Eur. Phys. J. A 9, 453-461

Nuclear matter properties and relativistic mean-field theory

K.C. Chung¹ - C.S. Wang^1,2 - A.J. Santiago¹ - J.W. Zhang²

¹ Instituto de Física, Universidade do Estado do Rio de Janeiro, Rio de Janeiro-RJ 20559-900, Brazil
² Department of Technical Physics, Peking University, Beijing 100871, China

Received: 5 May 2000 / Revised version: 23 November 2000
Communicated by A. Molinari

Abstract
Nuclear matter properties are calculated in the relativistic mean-field theory by using a number of different parameter sets.
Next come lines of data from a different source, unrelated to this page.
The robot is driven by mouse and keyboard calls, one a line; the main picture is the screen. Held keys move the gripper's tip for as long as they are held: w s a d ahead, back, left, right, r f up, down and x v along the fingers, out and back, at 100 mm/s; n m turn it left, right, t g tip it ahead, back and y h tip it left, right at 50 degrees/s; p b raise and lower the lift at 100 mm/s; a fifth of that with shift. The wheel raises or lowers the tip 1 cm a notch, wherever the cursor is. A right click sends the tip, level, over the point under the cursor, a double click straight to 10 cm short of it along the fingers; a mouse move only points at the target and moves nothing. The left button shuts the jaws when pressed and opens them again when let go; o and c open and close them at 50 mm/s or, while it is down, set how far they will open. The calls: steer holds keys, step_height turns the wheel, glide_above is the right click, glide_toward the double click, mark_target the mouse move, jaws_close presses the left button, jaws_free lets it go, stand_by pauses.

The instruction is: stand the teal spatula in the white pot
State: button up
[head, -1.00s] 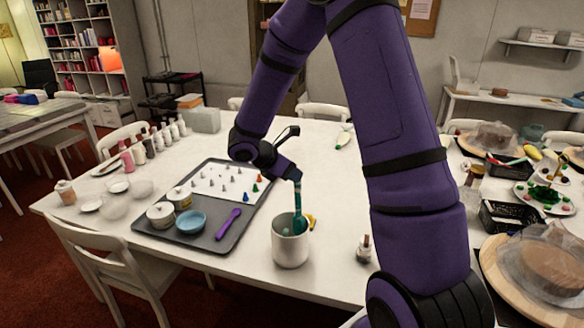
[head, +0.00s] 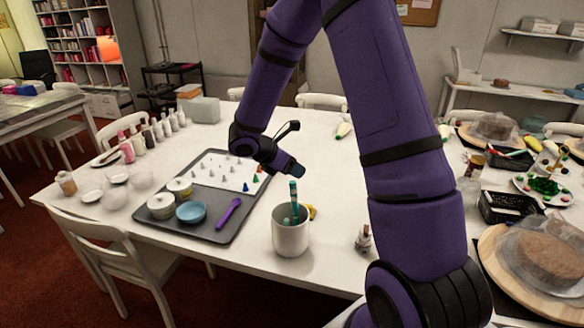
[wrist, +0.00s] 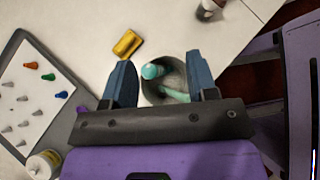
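The white pot (head: 291,240) stands upright on the white table, right of the grey tray. The teal spatula (head: 294,200) stands in it, its banded handle rising above the rim. In the wrist view the teal handle end (wrist: 152,71) and another teal part (wrist: 175,93) show inside the pot's round mouth (wrist: 166,60). My gripper (head: 297,170) is above the pot, apart from the handle in the head view. In the wrist view its two blue fingers (wrist: 160,82) are spread wide with nothing held between them. The spatula's lower end is hidden by the pot.
The grey tray (head: 208,234) holds a blue bowl (head: 191,212), tins, a purple tool (head: 229,212) and a white sheet with small cones. A yellow block (wrist: 127,43) lies beside the pot. A small bottle (head: 363,239) stands to the right.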

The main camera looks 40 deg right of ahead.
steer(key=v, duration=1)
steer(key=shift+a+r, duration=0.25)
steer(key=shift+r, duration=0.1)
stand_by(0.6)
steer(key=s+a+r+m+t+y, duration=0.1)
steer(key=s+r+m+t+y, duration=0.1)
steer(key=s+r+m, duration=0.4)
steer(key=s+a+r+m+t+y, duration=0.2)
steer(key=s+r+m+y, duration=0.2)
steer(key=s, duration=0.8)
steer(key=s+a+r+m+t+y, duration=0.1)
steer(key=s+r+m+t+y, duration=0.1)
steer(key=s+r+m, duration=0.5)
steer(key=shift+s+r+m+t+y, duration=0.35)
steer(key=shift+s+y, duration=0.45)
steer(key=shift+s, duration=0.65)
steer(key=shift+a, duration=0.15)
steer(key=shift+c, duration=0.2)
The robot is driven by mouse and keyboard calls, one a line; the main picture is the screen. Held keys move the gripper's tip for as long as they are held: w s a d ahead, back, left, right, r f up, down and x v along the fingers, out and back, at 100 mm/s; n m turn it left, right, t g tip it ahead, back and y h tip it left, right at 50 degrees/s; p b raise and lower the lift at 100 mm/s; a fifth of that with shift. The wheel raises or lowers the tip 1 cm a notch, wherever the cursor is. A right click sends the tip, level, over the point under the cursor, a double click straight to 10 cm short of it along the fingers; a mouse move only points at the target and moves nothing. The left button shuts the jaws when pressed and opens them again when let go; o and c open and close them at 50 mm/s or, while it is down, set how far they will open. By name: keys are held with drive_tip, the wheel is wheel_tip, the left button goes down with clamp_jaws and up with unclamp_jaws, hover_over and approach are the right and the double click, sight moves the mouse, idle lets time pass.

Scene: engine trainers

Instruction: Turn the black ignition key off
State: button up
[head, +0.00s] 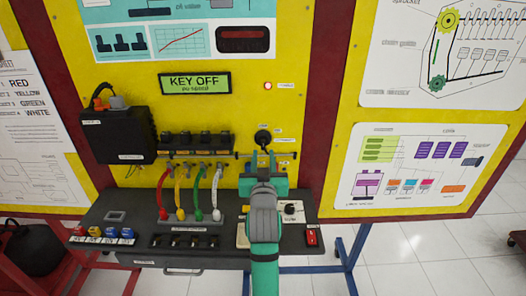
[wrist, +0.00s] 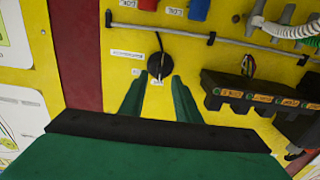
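The black ignition key and its round black switch (head: 262,136) are on the yellow panel, right of the display. In the wrist view the round switch (wrist: 160,65) lies just beyond the fingertips, with a dark cable rising from it. The key's exact angle is too small to tell. My gripper (head: 262,156) is in front of the panel just below the switch. In the wrist view its two green fingers (wrist: 158,90) are apart, one to each side of the switch, with nothing between them. Contact cannot be told. The display (head: 195,83) reads "KEY OFF".
A black box (head: 118,135) and a row of black coils (head: 195,142) with red, yellow, green and white leads are left of my gripper. A dark shelf (head: 130,212) juts out below, with a red switch (head: 311,236) at right. A metal rail crosses the panel.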

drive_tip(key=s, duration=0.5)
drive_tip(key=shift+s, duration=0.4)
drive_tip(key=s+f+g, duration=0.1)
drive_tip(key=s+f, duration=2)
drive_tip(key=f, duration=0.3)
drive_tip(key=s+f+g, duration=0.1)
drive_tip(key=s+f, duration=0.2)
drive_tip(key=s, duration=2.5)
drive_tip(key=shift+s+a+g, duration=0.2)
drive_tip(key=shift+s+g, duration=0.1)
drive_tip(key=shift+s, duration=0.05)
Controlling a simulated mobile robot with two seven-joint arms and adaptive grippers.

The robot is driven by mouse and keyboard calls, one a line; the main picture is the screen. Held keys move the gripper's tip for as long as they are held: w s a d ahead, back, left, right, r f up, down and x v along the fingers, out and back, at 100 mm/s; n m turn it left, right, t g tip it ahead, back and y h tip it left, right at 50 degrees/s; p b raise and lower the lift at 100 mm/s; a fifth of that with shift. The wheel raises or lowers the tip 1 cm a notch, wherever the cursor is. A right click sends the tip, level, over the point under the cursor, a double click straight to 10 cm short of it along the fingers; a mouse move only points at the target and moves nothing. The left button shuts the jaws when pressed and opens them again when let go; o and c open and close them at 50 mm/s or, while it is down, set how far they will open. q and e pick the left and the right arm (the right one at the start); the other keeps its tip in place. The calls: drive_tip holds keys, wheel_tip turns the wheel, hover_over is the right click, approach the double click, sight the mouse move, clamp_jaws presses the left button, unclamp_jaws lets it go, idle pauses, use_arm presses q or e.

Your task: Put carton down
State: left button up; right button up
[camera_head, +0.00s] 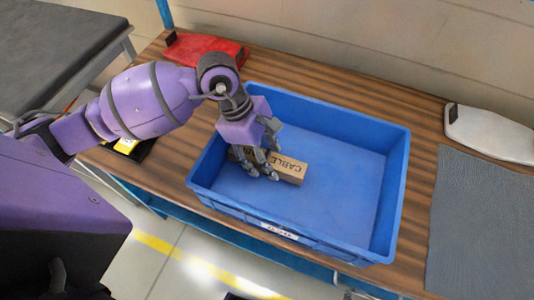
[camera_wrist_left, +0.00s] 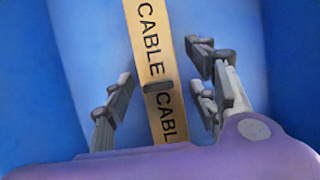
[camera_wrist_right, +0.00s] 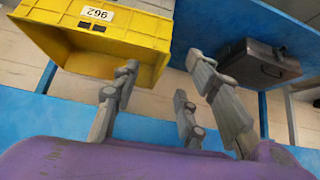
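The carton (camera_head: 288,168) is a long brown box with CABLE printed on it. It lies inside the blue bin (camera_head: 340,113), apparently flat on the bin floor, left of the middle. My left gripper (camera_head: 262,170) reaches down into the bin over the carton and hides part of it. In the left wrist view the carton (camera_wrist_left: 150,45) runs between the spread fingers of the left gripper (camera_wrist_left: 158,80), with gaps on both sides. My right gripper (camera_wrist_right: 160,72) is open and empty in the right wrist view.
The bin stands on a wooden bench (camera_head: 420,132). A red object (camera_head: 207,48) lies behind it, a white object (camera_head: 490,132) and a grey mat (camera_head: 480,220) to the right. The right wrist view shows a yellow bin (camera_wrist_right: 95,40) and a dark case (camera_wrist_right: 257,64).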

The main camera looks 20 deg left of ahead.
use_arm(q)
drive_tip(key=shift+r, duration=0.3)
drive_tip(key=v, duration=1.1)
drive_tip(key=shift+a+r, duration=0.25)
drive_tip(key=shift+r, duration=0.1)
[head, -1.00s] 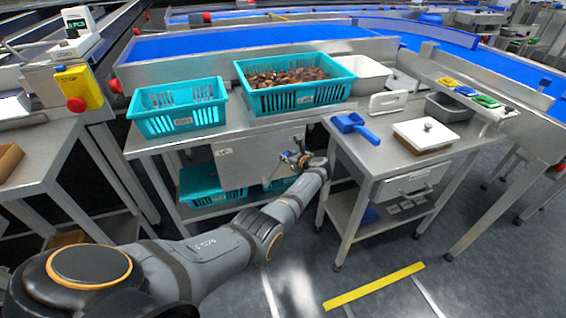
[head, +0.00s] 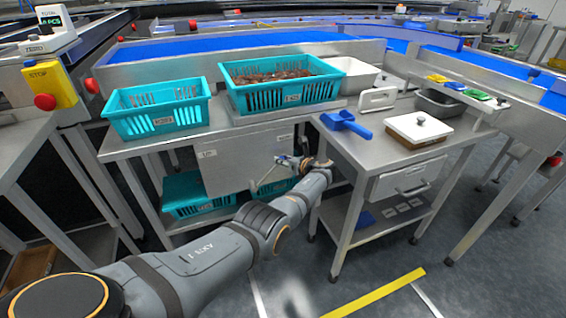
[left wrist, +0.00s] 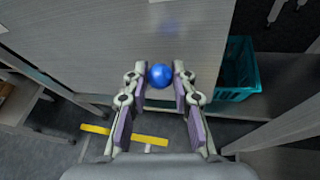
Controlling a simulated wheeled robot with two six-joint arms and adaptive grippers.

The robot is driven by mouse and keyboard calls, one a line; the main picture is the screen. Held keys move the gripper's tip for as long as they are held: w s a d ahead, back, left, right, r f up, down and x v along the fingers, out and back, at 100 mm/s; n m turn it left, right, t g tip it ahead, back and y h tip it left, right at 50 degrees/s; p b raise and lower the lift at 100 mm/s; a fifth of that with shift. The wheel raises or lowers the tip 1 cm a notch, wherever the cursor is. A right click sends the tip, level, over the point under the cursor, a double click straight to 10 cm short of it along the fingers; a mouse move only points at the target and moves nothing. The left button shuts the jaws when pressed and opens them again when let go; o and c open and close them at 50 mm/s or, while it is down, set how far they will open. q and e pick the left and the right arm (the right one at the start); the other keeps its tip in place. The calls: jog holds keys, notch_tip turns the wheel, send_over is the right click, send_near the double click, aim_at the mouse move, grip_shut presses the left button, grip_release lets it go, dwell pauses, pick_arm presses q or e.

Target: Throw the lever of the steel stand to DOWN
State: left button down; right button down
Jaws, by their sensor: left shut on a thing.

The result shows that the volume energy a₁ and the symmetry energy J are around the acceptable values 16MeV and 30MeV, respectively; the incompressibility K₀ is unacceptably high in the linear model, but assumes reasonable value if nonlinear terms are included; the density symmetry L is around 100MeV for most parameter sets, and the symmetry incompressibility K_s has positive sign which is opposite to expectations based on the nonrelativistic model. In almost all parameter sets there exists a critical point $(\rho_c,\delta_c)$ , where the minimum and the maximum of the equation of state are coincident and the incompressibility equals zero, falling into ranges $0.014{fm^{-3}}<\rho_c<0.039{fm^{-3}}$ and $0.74<\delta_c\le0.95$ ; for a few parameter sets there is no critical point and the pure neutron matter is predicted to be bound. The maximum mass M_NS of neutron stars is predicted in the range $2.45M_\odot\leq M_NS\leq 3.26M_\odot$ , the corresponding neutron star radius R_NS is in the range 12.2km $\leq R_NS\leq 15.1$ km.